+++ Collected material

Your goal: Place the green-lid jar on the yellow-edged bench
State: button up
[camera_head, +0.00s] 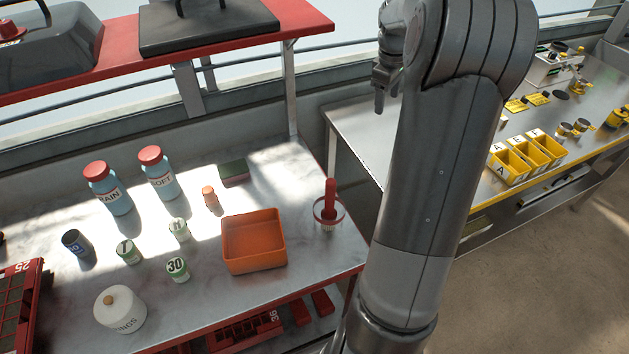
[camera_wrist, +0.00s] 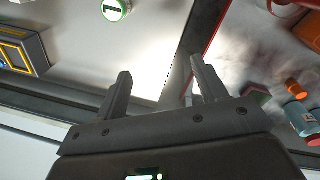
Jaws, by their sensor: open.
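In the wrist view, a small round white item with a green rim and a dark "1" (camera_wrist: 115,9) shows at the top edge, partly cut off. It sits on the pale top that looks like the yellow-edged bench. I cannot tell if it is the green-lid jar. My gripper (camera_wrist: 158,92) is open and empty, apart from that item; in the head view it hangs over the left end of the yellow-edged bench (camera_head: 355,130). On the red-framed bench, small white-and-green containers marked "1" (camera_head: 128,251) and "30" (camera_head: 177,268) stand upright, with another (camera_head: 179,230) behind. No plain green lid is clear.
My arm hides the middle of the yellow-edged bench. Yellow bins (camera_head: 510,165) stand on it to the right. A gap separates it from the red-framed bench (camera_head: 325,270), which holds an orange box (camera_head: 253,262), a red-handled item (camera_head: 329,205) and blue bottles (camera_head: 158,175).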

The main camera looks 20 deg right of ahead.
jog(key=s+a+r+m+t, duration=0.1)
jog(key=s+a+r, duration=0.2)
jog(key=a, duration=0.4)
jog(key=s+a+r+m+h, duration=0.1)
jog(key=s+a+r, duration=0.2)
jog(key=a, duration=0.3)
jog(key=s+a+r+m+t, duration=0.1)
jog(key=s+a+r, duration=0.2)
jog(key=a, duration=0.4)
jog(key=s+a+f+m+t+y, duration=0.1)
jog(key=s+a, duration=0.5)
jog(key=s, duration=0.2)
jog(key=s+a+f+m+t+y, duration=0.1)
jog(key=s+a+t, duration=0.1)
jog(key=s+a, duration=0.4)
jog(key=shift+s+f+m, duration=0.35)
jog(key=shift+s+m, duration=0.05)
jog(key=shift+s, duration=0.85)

++++++

Written exercise -
Quote all the lines above exactly as given. Do not include the pictures.

Task solution -
Your goal: Place the green-lid jar on the yellow-edged bench
State: button up
[camera_head, +0.00s] 
[camera_wrist, +0.00s] 
Jaws, by their sensor: open.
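In the wrist view, a small round white item with a green rim and a dark "1" (camera_wrist: 115,9) shows at the top edge, partly cut off. It sits on the pale top that looks like the yellow-edged bench. I cannot tell if it is the green-lid jar. My gripper (camera_wrist: 158,92) is open and empty, apart from that item; in the head view it hangs over the left end of the yellow-edged bench (camera_head: 355,130). On the red-framed bench, small white-and-green containers marked "1" (camera_head: 128,251) and "30" (camera_head: 177,268) stand upright, with another (camera_head: 179,230) behind. No plain green lid is clear.
My arm hides the middle of the yellow-edged bench. Yellow bins (camera_head: 510,165) stand on it to the right. A gap separates it from the red-framed bench (camera_head: 325,270), which holds an orange box (camera_head: 253,262), a red-handled item (camera_head: 329,205) and blue bottles (camera_head: 158,175).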

The main camera looks 20 deg right of ahead.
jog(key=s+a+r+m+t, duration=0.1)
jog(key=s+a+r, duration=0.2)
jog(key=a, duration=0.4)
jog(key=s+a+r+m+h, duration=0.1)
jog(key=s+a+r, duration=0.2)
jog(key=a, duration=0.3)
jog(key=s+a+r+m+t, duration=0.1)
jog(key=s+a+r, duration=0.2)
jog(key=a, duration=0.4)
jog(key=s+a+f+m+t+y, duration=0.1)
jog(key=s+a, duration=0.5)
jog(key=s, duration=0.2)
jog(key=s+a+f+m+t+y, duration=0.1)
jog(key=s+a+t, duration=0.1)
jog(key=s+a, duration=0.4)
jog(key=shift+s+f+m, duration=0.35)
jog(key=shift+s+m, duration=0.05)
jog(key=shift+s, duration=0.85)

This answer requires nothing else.